A380 orders (comprising in-service and backlog aircraft) by carrier: 05-May-2014 

Emirates seeks an 'A380neo': more orders, and ensures the A380 remains competitive against 777X

While the dust is still settling on Emirates' Dubai Airshow Nov-2013 order for an additional 50 A380s, President Tim Clark told the Wall Street Journal in Apr-2014 that it could purchase even more if Airbus opts for a re-engined A380 that some are calling the "A380neo".

Mr Clark wants a double-digit improvement in efficiency, with 9% coming from new engines. Mr Clark said Emirates would even use a new engine from Rolls-Royce despite Emirates opting for powerplants from Engine Alliance. The first 25 of Emirates' additional 50 A380s would use the current engine while the second half could use the new engine.
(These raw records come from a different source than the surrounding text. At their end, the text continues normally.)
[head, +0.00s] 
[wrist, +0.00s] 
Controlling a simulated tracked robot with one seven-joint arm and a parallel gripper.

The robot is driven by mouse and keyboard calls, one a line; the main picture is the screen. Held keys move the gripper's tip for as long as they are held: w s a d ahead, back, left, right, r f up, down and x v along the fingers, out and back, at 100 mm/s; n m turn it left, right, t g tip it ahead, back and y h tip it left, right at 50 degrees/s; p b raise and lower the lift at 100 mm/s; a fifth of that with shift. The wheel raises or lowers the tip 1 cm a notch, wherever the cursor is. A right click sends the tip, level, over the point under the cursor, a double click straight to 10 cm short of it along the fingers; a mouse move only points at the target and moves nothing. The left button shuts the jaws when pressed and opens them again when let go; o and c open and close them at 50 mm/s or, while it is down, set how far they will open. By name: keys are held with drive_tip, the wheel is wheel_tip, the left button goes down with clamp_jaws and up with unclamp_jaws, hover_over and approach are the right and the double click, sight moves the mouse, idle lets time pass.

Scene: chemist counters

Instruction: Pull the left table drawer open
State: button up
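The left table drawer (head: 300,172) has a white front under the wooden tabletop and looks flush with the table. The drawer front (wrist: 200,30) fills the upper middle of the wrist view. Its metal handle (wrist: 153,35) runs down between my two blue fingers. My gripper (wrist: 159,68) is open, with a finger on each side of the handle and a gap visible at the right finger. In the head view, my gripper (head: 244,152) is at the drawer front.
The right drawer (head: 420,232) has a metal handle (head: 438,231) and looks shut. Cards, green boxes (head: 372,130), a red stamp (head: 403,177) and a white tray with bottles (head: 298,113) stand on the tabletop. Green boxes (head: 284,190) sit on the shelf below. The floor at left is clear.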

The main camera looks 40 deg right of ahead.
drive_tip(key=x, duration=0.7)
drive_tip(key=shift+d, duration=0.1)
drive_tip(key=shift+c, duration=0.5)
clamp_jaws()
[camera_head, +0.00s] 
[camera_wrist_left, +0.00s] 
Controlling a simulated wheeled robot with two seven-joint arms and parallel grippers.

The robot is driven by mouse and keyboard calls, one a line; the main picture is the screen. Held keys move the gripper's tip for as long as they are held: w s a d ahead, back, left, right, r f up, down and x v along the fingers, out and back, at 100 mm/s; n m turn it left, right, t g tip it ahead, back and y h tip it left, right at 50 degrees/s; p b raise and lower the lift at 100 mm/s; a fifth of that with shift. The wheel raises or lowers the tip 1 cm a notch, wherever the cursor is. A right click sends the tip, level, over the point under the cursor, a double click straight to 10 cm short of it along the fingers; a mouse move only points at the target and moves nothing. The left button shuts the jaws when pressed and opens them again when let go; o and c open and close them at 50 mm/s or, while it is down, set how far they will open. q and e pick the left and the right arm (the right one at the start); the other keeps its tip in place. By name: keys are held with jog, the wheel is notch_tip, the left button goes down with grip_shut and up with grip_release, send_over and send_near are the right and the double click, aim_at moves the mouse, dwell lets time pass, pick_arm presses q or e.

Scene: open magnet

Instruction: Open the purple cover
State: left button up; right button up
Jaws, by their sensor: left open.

Emirates could also order additional A380s that would use the new engine.

Mr Clark described the A380s as only "very profitable" for Emirates, but reading between the lines it appears the ever-astute Mr Clark is concerned about the aircraft's future viability as it competes with increasingly efficient models like the A350 and 777X. This could even spark interest from other airlines, although probably not as many as Airbus once hoped would buy the A380.

So while most A380 operators continue to have a small fleet with mixed economic success, Emirates is powering ahead. Suppliers must consider how to keep such a prominent customer happy – and ordering more aircraft – while other airlines contend with Emirates' growing success. As CAPA previously highlighted, Emirates' advantage is structural (as well as management-driven) owing to its new and more efficient model, not spurious issues like allegedly subsidised fuel.

See related report: Unit cost analysis of Emirates, IAG & Virgin; about learning from a new model, not unpicking it

In some areas there are ways for competitors to partially replicate Emirates' success. Elsewhere, there are opportunities for partnership or innovation. But no doubt Emirates will continue to re-shape global aviation, with the A380 to play a significant role.